NEW YORK (PAI) – When’s the last time a presidential hopeful walked a picket line?
How about Oct. 25, when Sen. Bernie Sanders, Ind.-Vt., addressed and marched with Communications Workers (CWA) in their picket line in Manhattan against Verizon?
The veteran lawmaker is the main challenger to former Secretary of State Hillary Clinton in next year’s Democratic presidential primaries. And the self-described “democratic socialist” is a strong and fervent supporter of workers and unions, and sponsor of pro-worker legislation.
“You’ve got corporate America making huge profits. Their CEOs get huge compensation packages and then with all of their money, what they do is they hire lawyers in order to make it harder for workers to survive in this country,” Sanders told the crowd in Times Square.

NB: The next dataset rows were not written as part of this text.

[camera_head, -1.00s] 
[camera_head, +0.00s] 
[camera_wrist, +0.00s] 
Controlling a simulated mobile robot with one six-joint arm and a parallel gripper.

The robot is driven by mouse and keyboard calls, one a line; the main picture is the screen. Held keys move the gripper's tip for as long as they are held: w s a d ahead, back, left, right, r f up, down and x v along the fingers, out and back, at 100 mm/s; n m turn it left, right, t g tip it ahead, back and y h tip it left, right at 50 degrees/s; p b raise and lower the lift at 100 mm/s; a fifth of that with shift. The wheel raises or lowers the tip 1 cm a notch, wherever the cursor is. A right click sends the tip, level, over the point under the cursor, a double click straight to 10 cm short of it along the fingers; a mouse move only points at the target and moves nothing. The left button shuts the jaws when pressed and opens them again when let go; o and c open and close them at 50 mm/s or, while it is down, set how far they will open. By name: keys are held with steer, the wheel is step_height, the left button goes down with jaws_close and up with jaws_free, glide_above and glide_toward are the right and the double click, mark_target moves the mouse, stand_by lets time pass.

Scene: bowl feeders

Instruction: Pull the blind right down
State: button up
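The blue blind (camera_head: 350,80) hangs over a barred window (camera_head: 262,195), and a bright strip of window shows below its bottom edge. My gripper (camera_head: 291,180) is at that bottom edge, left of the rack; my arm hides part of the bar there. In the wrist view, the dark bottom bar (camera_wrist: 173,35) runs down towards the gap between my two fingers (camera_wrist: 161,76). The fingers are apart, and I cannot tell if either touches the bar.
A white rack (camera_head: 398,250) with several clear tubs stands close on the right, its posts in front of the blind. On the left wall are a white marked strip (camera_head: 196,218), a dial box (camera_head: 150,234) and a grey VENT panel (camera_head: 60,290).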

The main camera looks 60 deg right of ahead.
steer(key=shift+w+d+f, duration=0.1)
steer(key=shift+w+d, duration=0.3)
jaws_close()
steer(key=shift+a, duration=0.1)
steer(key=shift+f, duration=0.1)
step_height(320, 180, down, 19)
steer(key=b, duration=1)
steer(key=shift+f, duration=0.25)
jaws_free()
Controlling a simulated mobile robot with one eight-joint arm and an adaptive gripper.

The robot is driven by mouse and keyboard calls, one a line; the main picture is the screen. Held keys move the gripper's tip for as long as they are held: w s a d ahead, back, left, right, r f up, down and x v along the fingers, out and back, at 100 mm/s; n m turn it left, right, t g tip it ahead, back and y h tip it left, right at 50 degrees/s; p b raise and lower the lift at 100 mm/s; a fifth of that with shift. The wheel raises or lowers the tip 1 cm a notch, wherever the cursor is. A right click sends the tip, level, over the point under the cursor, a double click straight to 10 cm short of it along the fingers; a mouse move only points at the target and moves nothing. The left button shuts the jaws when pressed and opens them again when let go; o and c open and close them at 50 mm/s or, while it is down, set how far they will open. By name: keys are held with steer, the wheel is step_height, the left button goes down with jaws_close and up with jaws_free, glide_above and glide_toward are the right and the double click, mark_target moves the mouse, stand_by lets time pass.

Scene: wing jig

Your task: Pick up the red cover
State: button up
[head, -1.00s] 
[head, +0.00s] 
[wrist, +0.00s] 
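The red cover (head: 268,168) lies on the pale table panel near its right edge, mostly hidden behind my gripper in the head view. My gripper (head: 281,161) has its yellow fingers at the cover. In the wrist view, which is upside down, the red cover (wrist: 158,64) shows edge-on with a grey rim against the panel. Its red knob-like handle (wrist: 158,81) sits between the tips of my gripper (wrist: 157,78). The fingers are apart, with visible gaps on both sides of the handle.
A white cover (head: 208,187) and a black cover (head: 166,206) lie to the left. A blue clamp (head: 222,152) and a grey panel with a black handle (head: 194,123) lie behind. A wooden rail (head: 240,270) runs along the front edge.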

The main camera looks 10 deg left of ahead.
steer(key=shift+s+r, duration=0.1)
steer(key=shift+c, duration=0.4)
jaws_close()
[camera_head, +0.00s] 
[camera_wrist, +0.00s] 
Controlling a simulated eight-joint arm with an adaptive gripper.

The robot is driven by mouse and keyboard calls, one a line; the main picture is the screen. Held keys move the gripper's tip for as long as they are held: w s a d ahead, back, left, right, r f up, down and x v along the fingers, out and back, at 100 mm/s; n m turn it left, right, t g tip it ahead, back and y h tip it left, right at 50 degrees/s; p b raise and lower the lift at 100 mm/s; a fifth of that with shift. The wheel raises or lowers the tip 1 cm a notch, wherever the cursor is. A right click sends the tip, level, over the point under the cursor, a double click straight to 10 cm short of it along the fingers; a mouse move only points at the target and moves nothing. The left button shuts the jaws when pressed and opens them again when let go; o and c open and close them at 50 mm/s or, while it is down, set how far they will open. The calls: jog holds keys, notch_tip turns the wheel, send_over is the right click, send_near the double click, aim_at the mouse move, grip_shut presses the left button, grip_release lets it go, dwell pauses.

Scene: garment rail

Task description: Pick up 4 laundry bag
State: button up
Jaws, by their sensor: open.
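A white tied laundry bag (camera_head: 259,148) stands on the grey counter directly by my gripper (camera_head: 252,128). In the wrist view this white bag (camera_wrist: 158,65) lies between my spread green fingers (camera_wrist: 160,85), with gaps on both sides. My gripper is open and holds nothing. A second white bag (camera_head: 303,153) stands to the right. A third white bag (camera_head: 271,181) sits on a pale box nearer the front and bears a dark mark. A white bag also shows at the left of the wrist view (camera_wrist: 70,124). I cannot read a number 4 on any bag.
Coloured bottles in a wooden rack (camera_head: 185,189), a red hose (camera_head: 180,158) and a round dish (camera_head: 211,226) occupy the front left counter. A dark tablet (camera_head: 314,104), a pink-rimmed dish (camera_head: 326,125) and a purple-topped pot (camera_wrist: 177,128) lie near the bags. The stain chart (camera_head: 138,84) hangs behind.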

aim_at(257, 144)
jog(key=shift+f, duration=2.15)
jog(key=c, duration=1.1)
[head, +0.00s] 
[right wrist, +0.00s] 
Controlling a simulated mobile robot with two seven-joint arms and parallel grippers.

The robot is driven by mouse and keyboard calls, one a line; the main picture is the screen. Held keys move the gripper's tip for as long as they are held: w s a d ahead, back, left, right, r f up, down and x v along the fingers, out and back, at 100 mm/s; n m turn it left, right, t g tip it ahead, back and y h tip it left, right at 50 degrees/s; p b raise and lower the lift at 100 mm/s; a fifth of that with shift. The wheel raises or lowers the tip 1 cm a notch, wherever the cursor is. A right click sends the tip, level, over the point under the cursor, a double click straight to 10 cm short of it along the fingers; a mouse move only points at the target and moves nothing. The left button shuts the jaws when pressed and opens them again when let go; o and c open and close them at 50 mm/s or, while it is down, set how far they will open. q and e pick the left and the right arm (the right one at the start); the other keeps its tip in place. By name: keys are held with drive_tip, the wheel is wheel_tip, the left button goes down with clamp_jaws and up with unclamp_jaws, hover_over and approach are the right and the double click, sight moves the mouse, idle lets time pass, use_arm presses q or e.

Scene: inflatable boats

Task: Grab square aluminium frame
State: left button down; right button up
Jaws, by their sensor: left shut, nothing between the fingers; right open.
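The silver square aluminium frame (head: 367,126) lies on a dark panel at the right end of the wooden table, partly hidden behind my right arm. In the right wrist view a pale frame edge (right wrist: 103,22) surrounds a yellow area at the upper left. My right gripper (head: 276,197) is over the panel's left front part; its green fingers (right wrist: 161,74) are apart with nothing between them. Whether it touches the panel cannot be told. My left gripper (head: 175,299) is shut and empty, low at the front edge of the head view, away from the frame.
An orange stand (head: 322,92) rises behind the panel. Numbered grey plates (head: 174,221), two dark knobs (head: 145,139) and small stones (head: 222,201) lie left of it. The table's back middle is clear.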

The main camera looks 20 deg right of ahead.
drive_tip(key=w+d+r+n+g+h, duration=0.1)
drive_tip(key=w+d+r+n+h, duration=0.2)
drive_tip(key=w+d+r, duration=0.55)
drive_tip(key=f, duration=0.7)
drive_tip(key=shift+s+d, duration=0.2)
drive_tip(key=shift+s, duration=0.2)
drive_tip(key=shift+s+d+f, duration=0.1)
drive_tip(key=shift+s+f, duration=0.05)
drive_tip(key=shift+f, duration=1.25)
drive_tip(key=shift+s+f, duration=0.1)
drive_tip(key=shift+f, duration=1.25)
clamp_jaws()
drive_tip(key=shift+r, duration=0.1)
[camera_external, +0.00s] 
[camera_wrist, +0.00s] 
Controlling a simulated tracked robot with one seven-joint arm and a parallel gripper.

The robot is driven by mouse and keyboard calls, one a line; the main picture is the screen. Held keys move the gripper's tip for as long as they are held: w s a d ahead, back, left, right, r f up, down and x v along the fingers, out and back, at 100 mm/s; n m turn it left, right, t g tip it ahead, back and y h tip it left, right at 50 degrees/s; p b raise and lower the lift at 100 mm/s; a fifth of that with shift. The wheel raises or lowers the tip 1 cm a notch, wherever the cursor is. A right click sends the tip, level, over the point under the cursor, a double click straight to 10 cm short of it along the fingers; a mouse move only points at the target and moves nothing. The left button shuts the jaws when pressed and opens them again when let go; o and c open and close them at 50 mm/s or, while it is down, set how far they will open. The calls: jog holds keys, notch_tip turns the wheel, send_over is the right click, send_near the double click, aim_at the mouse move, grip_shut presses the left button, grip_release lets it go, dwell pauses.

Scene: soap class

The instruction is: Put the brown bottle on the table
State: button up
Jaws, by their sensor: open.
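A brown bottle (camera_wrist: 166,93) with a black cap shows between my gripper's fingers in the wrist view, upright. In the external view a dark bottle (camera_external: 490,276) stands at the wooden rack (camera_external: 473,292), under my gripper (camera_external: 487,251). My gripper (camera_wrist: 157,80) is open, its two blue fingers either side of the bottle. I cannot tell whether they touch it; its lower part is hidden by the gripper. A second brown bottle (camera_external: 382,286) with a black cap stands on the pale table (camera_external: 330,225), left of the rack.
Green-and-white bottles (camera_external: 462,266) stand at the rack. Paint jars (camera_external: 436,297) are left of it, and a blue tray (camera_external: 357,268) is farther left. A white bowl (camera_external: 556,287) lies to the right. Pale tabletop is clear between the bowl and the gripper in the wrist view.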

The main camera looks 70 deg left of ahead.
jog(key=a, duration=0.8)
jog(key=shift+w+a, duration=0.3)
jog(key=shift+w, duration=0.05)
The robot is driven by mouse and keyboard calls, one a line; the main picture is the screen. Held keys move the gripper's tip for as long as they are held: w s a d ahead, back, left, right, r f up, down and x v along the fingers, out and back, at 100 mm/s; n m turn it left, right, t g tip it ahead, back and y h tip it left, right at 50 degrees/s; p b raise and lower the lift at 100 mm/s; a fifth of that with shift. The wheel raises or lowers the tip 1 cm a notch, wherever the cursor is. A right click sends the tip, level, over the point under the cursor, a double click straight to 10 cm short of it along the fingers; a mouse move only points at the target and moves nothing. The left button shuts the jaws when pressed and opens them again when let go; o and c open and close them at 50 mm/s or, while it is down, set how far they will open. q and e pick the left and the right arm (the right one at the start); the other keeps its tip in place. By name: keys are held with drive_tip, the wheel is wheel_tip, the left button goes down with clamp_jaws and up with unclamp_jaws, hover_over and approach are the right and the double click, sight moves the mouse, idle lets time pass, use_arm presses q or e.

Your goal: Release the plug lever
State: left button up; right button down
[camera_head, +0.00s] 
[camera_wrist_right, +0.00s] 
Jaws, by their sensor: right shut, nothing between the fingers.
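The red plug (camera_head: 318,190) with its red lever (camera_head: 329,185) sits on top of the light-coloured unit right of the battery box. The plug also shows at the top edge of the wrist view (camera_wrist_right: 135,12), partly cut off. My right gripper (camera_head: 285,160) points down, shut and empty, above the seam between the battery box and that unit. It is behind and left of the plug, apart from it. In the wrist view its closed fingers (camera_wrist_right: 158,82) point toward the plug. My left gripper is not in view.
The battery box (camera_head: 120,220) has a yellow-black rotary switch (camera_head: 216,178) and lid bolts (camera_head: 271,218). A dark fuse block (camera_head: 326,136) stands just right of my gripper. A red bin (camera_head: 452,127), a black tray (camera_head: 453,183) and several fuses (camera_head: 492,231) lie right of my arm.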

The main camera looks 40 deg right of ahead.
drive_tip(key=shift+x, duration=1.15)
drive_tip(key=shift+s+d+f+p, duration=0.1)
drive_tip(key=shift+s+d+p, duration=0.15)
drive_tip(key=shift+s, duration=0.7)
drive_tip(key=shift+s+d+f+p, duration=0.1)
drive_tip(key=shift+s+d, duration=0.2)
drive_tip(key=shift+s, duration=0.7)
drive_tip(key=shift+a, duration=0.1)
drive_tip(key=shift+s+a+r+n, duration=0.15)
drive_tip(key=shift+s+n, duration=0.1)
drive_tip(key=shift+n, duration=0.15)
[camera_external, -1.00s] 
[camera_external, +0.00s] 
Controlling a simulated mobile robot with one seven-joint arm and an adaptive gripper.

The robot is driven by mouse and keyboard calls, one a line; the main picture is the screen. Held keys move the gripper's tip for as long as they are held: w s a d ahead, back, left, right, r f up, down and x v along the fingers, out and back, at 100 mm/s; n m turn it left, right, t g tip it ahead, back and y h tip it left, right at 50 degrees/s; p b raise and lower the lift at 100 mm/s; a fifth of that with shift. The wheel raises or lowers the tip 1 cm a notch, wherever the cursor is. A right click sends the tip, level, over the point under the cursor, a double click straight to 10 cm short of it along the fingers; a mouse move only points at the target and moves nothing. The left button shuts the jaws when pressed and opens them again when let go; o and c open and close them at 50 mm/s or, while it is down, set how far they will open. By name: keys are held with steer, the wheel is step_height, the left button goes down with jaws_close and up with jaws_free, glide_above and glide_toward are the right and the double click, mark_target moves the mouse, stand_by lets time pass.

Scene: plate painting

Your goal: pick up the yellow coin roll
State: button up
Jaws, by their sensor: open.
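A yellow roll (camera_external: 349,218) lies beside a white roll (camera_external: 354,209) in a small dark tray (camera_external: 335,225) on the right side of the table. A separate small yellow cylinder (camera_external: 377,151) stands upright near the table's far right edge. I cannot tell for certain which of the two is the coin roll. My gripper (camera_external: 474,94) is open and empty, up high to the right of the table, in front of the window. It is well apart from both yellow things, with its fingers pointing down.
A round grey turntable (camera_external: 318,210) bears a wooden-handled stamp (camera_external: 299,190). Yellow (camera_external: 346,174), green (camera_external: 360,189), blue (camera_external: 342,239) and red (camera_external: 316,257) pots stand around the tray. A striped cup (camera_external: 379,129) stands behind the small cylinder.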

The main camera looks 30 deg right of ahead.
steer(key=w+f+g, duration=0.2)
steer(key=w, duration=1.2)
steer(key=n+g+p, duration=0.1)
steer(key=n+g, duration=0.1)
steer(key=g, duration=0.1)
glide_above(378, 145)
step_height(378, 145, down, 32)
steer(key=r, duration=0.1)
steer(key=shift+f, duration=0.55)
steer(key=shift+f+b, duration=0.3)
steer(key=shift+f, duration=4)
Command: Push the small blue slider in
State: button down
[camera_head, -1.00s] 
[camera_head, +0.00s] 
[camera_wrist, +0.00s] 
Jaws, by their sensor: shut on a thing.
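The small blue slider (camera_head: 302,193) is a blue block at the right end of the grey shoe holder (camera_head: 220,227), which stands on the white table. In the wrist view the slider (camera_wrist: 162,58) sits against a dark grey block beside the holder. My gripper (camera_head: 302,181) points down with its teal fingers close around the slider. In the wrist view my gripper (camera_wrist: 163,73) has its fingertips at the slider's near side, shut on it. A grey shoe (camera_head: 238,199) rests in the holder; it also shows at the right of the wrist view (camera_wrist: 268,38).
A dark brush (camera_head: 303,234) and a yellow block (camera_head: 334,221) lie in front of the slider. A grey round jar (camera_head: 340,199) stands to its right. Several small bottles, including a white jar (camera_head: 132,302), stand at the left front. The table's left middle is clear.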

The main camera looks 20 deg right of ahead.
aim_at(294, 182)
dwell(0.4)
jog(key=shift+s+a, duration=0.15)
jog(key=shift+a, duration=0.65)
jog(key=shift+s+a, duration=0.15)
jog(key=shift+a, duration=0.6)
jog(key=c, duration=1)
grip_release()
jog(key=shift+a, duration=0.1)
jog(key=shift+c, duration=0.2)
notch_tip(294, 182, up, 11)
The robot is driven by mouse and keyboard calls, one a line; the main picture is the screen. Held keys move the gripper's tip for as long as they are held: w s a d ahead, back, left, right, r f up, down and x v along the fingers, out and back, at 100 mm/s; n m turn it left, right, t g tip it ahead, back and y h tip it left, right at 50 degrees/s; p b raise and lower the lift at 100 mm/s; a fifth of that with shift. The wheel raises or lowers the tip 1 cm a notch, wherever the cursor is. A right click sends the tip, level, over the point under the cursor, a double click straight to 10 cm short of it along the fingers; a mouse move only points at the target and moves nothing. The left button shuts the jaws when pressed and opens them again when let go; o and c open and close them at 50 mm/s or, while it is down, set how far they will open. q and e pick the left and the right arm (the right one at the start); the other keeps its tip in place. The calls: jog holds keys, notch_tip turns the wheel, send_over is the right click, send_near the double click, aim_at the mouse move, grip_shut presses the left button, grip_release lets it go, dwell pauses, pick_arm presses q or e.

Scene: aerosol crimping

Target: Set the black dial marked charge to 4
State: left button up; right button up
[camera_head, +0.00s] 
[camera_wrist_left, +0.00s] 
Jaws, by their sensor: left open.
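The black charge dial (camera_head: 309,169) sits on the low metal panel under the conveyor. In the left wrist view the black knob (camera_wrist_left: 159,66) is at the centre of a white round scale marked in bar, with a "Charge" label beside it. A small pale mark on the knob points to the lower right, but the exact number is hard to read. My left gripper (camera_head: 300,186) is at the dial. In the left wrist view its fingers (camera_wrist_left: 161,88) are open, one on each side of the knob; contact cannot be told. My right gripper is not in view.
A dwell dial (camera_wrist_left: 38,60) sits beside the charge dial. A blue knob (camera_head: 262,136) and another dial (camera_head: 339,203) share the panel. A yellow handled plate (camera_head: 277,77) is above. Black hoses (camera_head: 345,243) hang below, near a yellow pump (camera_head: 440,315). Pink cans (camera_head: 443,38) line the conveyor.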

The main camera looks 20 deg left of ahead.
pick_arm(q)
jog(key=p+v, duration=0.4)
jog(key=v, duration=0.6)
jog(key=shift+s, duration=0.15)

“What this campaign” – his campaign – “is all about is saying to corporate America: ‘You cannot get it all.’ That when worker productivity is skyrocketing, you’ve got to pay your workers decent wages, you’ve got to respect and negotiate with workers for decent contracts.”
The 40,000 Verizon workers, represented by CWA and the Electrical Workers, are in a long struggle with the highly profitable telecom firm over its takeback demands on health care, pensions, working conditions, the company’s outsourcing and more. The workers have been toiling without a contract since August, and picketing Verizon every chance they get.
The New York rally was the latest show of solidarity by the Verizon workers – and Sanders’ latest show of solidarity with all workers, especially union workers. Just the day before, Sanders penned an open letter blasting management’s move to kill Amalgamated Transit Union workers’ pensions in Grand Rapids, Mich. (See separate story).
“In June, Verizon proposed a new union contract, but CWA takes issue with some of its key points, including suggested pay increases, the structure of pension benefits, health care contributions, whether Verizon can contract out or offshore union jobs, and employees’ vacation time,” a CWA statement said.
CWA is also battling Verizon on another front: Its failure to implement high-speed high-tech FiOS service in New York, Boston, Philadelphia and elsewhere, even though it made $9.6 billion in profits last year. And CEO Lowell MacAdam earned $18.3 million last year, including stock options and incentive pay, the AFL-CIO Executive Paywatch, using federal data, says.
“The company has barely moved off its initial June 22d proposal that made outrageous demands of Verizon workers. If this company is serious about reaching an agreement, it needs to start bargaining constructively and now,” said CWA District 2-13 Vice President Ed Mooney, the lead union bargainer.
“Let me get right to the point: The middle class in this country is disappearing and what Verizon is doing to their workers is exactly what has got to be fought if we are going to rebuild the American middle class,” Sanders, standing on the back of a flatbed truck, declared.
He also denounced Verizon for illegally firing Verizon Wireless worker Bianca Cunningham, who organized her coworkers in Brooklyn. The Brooklyn workers are bargaining their first contract and Verizon Wireless is refusing to negotiate – just like its parent firm.
“It is not acceptable to me that when workers form a union and negotiate for an entire year they can’t yet get a contract. That’s not what democracy is supposed to be about. That’s what rotten labor law is about, and we’re going to change that,” Sanders said.